Unlike the Southern family, Grandma was technically a Northerner, which meant that she made bread dressing, not cornbread dressing. My parents, on those few occasions we couldn’t go to one of the grandmas’, would debate which dressing was proper on a Thanksgiving Day table. My mother always won and she made cornbread dressing.

She softened enough toward my father, though, to make him a small dish of that nasty-looking bread dressing. It was slimy, congealed, full of visible giblet chunks and long, crunchy crusts. My sister and I avoided looking at it after the first glance.

We also avoided my mother’s larger dish of moistened but crumbly mush with too much sage. As I’ve seen with my own children, dressing is not always a child’s favorite food.

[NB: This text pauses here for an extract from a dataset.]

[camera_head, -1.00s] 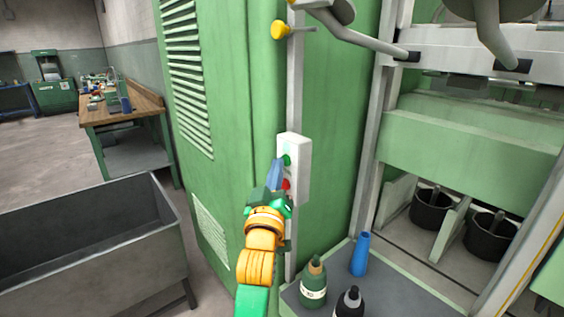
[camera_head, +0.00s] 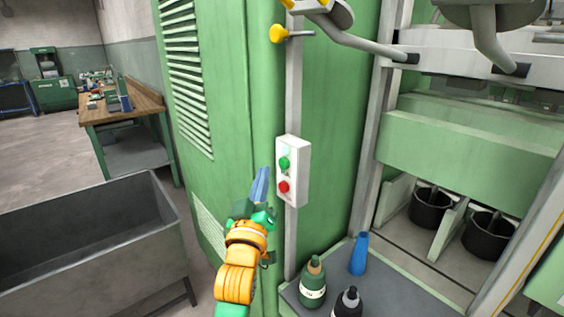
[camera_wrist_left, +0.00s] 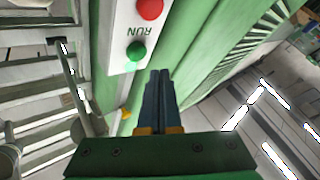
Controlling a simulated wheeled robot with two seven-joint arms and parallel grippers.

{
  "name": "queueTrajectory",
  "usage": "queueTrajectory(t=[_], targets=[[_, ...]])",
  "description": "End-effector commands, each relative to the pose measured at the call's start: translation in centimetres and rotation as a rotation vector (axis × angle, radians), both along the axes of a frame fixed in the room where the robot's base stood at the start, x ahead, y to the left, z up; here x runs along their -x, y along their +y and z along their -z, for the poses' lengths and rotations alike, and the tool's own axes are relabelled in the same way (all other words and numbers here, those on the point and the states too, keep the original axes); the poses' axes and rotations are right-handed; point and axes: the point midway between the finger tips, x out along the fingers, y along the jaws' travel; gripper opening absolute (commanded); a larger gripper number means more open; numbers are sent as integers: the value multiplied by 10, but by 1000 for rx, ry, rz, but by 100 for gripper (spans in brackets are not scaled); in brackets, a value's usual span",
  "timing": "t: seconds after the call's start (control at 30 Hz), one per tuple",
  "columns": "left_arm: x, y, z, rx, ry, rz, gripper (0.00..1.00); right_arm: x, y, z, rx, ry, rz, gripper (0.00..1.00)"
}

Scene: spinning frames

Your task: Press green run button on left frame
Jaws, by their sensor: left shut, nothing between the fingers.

By the time I went to Grandma’s house during college, I avoided the dressing and the turkey, too. There were plenty of mashed potatoes, cranberry sauce, two vegetables, and black olives to tide me over until she served her blueberry pie and her chocolate cake.

Her cake was wonderful. Now that she’s gone, I sometimes consider adding a chocolate cake to the menu, but Chore Day still weighs on me and I leave the cake for other occasions.

Grandma wasn’t as rigid as I, and she probably would have jumped on the trendy bacon-wagon, too. She loved to feed us, and, if the family wanted savory-flavored frosting, she would have provided it. But, hers was the bread-dressing recipe my sister, mother, and I dreaded. Remembering her quirks, I’m sure Grandma would have added a few giblets to the frosting in the spirit of “waste not, want not.”

My kids don’t have big family gatherings from which to draw colorful memories. I probably mourn more for my own passed relatives than for my kids’ future reminiscences.

My children’s enthusiasm for black olive fingernails and mounds of buttery mashed potatoes, followed by all the pumpkin pie they can eat — made from pumpkins grown in their own garden — makes them pretty happy, and for that I am thankful. I might even make one of Grandma’s blueberry pies, with frozen berries instead of the economical canned fruit she used, and pass on a few of her stories while we share our blessings on Feast Day.